An outdoor café was open, and it served us cheese quesadillas, Pacifico beer with lime, and Mexican Coca-Cola, which is sweetened with sugar, not corn syrup. Both beverages were superb.

While Steinbeck met people of old Mexico, we had the pleasure of spending time with a young couple who represent today’s Mexico—Eduardo and Elizabeth Roa. He’s a graphic artist and she’s a chef. Together, they were preparing to open a coffee shop and roaster in La Paz. At their request, we did a taste test to compare their roasted coffee with Tully’s (my favorite brand at home). They were both winners: Tully’s French roast is rich and strong, while Eduardo’s roast is light and flavorful.

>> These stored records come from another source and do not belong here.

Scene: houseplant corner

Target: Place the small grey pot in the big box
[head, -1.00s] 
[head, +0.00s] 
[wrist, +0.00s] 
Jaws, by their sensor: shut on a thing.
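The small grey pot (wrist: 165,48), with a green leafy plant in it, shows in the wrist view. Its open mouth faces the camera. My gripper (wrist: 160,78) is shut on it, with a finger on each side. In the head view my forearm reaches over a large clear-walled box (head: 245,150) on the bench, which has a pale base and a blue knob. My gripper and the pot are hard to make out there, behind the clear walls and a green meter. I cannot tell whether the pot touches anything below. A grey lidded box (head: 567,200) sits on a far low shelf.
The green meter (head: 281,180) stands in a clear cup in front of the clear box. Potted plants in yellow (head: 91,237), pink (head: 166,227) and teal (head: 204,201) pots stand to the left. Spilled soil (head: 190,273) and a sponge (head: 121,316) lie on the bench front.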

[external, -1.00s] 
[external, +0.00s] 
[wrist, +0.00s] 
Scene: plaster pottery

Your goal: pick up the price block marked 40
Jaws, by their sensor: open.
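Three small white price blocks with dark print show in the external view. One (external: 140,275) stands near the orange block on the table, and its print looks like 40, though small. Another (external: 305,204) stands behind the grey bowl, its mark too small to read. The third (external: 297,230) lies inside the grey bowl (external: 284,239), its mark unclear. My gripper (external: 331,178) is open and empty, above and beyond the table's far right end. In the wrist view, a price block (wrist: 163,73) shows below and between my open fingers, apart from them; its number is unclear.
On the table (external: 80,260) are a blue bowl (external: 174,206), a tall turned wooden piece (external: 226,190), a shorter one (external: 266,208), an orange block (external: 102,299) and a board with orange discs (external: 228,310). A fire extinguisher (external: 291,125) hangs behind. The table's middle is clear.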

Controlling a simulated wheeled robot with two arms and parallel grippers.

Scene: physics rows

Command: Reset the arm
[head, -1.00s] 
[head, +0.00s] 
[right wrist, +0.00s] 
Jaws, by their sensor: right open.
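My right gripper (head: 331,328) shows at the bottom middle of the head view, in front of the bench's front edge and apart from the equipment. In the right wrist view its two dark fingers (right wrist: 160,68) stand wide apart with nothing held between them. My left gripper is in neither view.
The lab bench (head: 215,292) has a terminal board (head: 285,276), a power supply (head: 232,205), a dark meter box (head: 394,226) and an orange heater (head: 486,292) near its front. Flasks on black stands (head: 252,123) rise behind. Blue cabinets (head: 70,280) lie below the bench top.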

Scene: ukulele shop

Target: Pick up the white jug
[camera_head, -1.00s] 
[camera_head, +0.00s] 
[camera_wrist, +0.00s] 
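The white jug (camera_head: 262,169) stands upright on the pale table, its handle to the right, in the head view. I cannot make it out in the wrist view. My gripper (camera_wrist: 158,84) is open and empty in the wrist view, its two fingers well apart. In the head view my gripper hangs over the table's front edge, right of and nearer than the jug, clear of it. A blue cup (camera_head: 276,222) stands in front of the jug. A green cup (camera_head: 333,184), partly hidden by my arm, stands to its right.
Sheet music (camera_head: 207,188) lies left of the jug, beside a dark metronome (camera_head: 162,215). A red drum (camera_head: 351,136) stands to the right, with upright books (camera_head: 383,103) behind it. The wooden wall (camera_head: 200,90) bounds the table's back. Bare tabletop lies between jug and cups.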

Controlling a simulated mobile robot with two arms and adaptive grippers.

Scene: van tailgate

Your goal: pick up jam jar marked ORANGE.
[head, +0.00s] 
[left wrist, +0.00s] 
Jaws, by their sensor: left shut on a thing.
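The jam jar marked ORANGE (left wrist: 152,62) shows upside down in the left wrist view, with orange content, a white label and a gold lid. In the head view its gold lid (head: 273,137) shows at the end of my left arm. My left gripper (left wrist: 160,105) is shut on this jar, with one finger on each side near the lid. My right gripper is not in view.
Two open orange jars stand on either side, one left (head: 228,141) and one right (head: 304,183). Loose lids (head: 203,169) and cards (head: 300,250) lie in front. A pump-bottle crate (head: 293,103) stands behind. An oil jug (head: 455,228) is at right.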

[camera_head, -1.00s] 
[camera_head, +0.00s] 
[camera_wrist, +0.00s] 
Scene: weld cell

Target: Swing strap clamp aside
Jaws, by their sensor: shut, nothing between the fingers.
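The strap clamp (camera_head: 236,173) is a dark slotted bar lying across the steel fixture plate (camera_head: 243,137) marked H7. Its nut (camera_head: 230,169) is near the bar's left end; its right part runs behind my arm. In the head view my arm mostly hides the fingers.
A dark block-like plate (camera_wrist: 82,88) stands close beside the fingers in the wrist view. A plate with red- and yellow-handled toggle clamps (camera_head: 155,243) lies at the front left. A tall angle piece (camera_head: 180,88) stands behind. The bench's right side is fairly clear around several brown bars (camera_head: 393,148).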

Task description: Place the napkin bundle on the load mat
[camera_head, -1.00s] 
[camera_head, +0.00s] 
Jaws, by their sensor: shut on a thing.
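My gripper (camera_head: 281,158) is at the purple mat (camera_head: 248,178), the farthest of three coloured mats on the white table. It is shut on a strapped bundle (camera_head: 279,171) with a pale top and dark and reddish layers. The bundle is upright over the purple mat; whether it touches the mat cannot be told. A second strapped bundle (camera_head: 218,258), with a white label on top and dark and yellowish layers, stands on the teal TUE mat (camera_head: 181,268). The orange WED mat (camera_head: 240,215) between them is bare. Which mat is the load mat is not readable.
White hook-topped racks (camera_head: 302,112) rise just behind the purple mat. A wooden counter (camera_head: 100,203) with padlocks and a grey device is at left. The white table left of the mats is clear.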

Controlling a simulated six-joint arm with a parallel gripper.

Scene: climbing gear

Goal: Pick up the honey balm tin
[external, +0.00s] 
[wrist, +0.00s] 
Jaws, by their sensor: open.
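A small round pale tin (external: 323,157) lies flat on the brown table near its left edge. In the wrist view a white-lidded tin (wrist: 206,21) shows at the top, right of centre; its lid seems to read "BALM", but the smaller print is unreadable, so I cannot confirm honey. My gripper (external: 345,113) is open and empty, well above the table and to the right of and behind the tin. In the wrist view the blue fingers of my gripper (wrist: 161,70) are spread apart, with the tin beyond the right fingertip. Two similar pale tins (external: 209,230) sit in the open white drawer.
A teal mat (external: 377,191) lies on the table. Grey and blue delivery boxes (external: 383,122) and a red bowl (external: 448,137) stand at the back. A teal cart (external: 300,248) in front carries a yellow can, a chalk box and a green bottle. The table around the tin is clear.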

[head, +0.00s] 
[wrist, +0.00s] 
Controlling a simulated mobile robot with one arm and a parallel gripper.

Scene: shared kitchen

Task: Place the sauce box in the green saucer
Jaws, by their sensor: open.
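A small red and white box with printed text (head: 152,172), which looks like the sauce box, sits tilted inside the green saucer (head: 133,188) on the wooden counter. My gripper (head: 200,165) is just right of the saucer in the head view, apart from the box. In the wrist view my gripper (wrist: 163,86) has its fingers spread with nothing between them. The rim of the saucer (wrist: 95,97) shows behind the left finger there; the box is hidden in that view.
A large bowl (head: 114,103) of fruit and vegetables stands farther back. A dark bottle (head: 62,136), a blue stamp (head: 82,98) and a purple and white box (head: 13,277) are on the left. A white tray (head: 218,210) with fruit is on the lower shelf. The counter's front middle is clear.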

Elizabeth and Eduardo were guests aboard Ocean Quest, a 68-foot Romsdal trawler owned by Bill Lee, and they prepared dinner one night while the two yachts were side by side on a single anchor. She prepared a smooth Azteca soup, blending tomato broth, mild chile ancho, fried tortillas, chicharrón (pig skin), cream, and avocado. Their menu included two kinds of chicken tortillas—salsa verde and mole from Vera Cruz with cheese, and vegetable and beef tamales. They served a special release of Nocha Buena beer. It was a four-star meal and evening.

Steinbeck did not dine as well on Western Flyer. He had one memorable lunch, however, when he accepted an invitation to accompany a hunting party into the hills above Puerto Escondido. Describing the meal, he wrote, “It is made in this way: a warm tortilla is laid down and spread with well-cooked beans, and another tortilla laid on top and spread, and another until it is 10 or 12 layers thick.”

Sliced and served, “It is a fine dish and very filling,” Steinbeck wrote.

You’ll find almost anything in good old books.